Now, I’m wondering what kind of (clean up) actions are taking place before the parent flow is completes that can cause this error.

Many thanks for your help. I’m looking forward to get some advice.

anna_geller · August 26, 2022, 4:08am

Hi @Butcher, could you provide more info about the infrastructure you were using and how exactly did you conduct those benchmarks?

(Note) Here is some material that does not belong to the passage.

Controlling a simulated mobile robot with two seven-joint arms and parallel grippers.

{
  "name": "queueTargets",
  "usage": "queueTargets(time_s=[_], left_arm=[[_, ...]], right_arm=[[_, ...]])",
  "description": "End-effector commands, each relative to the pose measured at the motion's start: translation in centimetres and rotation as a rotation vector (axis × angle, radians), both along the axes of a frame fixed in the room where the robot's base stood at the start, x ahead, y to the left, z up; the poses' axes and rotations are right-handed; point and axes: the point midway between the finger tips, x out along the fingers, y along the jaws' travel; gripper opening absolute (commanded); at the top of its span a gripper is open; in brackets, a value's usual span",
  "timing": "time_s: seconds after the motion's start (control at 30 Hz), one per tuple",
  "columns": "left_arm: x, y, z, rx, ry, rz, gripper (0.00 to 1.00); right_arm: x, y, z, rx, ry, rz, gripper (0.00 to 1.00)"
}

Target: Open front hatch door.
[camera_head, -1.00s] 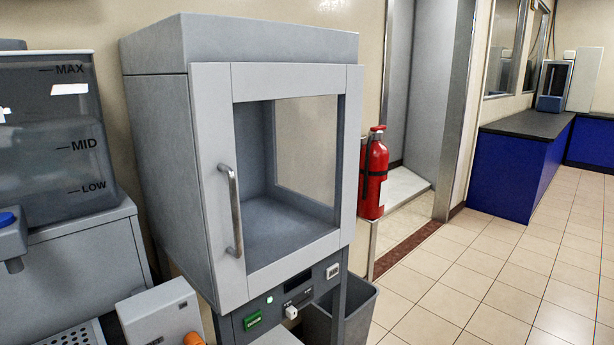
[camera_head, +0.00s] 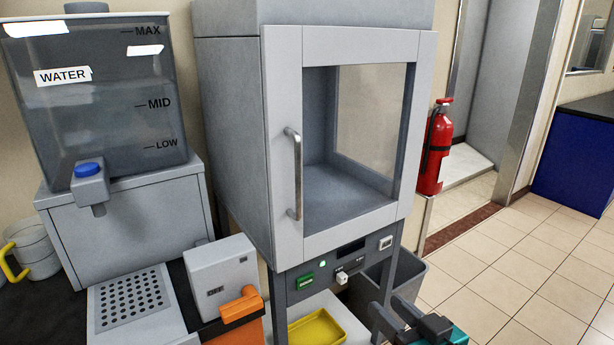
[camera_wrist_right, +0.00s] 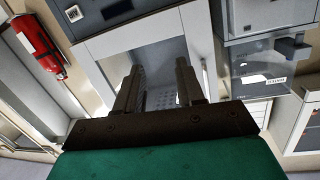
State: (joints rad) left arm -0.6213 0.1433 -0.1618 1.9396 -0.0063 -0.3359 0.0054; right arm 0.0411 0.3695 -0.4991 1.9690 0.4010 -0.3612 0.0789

I suspect that by the end of a run, some results are written to the local storage which may cause more work on your infrastructure end, but it shouldn’t be that heavy

Butcher · August 26, 2022, 6:32am

Hey @anna_geller

I’m using a relatively small Ubuntu 20.04 LTS OS in a virtualized environment with 8 cores and 16GB of RAM.

Unfortunately, prefect-memory-profiling is not yet available for version 2.0 to get better insights, so I only monitor it through the flow’s log and htop on the machien.

I also suspected that writing to the local storage causes the error. Is there a way to prove this? And get more details?

anna_geller · August 26, 2022, 11:24am

You can configure those two variables:

PREFECT_HOME='~/.prefect' (from defaults)
PREFECT_LOCAL_STORAGE_PATH='${PREFECT_HOME}/storage' (from defaults)

but other than that, it’s not configurable yet, we are working on that

Could you perhaps share an MRE showing what your flows are doing? Perhaps checking that on the flow-level might be helpful. Do you get the same when you run this without Prefect (i.e., when you remove Prefect decorators)?

Butcher · September 7, 2022, 6:59am

Hi Anna,

please see the MRE below.
I figured out that the issue occures from the read_data task in the subflow, when it’s assigned to df. For each task run, prefect will store the blob data in the storage path. At the end of the main flow, all of them are again packed into one big file to store the flow’s data. That’s when the OOM happens.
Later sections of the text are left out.